- The request -
You are to retype all of the data exactly as it appears.

- Data block -
►

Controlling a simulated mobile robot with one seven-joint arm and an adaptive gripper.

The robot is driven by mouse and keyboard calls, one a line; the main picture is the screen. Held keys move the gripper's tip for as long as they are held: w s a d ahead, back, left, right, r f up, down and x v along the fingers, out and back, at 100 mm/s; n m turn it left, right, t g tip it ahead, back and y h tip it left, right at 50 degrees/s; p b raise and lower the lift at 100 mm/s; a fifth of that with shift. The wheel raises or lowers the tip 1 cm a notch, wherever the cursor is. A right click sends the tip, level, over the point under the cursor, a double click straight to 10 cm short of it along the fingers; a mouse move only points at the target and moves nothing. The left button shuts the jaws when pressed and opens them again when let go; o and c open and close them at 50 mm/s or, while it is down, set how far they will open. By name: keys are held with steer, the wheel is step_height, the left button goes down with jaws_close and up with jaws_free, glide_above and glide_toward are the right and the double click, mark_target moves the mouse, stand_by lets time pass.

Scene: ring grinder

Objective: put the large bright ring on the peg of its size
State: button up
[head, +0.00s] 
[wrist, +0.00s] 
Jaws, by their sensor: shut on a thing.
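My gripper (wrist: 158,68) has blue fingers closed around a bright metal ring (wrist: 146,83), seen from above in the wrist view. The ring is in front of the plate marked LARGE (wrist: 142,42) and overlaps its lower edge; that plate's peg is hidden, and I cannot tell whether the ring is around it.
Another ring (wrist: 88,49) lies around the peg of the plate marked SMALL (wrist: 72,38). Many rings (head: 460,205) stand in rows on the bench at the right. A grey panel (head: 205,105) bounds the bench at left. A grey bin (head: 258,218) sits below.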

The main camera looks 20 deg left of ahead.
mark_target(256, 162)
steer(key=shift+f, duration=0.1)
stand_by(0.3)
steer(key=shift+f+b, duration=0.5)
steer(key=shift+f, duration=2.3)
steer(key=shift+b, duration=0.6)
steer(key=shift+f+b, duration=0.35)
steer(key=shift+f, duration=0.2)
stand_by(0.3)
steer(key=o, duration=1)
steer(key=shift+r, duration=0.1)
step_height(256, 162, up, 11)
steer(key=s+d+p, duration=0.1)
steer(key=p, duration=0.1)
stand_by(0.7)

◄

- The result -
Controlling a simulated mobile robot with one seven-joint arm and an adaptive gripper.

The robot is driven by mouse and keyboard calls, one a line; the main picture is the screen. Held keys move the gripper's tip for as long as they are held: w s a d ahead, back, left, right, r f up, down and x v along the fingers, out and back, at 100 mm/s; n m turn it left, right, t g tip it ahead, back and y h tip it left, right at 50 degrees/s; p b raise and lower the lift at 100 mm/s; a fifth of that with shift. The wheel raises or lowers the tip 1 cm a notch, wherever the cursor is. A right click sends the tip, level, over the point under the cursor, a double click straight to 10 cm short of it along the fingers; a mouse move only points at the target and moves nothing. The left button shuts the jaws when pressed and opens them again when let go; o and c open and close them at 50 mm/s or, while it is down, set how far they will open. By name: keys are held with steer, the wheel is step_height, the left button goes down with jaws_close and up with jaws_free, glide_above and glide_toward are the right and the double click, mark_target moves the mouse, stand_by lets time pass.

Scene: ring grinder

Objective: put the large bright ring on the peg of its size
State: button up
[head, +0.00s] 
[wrist, +0.00s] 
Jaws, by their sensor: shut on a thing.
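My gripper (wrist: 158,68) has blue fingers closed around a bright metal ring (wrist: 146,83), seen from above in the wrist view. The ring is in front of the plate marked LARGE (wrist: 142,42) and overlaps its lower edge; that plate's peg is hidden, and I cannot tell whether the ring is around it.
Another ring (wrist: 88,49) lies around the peg of the plate marked SMALL (wrist: 72,38). Many rings (head: 460,205) stand in rows on the bench at the right. A grey panel (head: 205,105) bounds the bench at left. A grey bin (head: 258,218) sits below.

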The main camera looks 20 deg left of ahead.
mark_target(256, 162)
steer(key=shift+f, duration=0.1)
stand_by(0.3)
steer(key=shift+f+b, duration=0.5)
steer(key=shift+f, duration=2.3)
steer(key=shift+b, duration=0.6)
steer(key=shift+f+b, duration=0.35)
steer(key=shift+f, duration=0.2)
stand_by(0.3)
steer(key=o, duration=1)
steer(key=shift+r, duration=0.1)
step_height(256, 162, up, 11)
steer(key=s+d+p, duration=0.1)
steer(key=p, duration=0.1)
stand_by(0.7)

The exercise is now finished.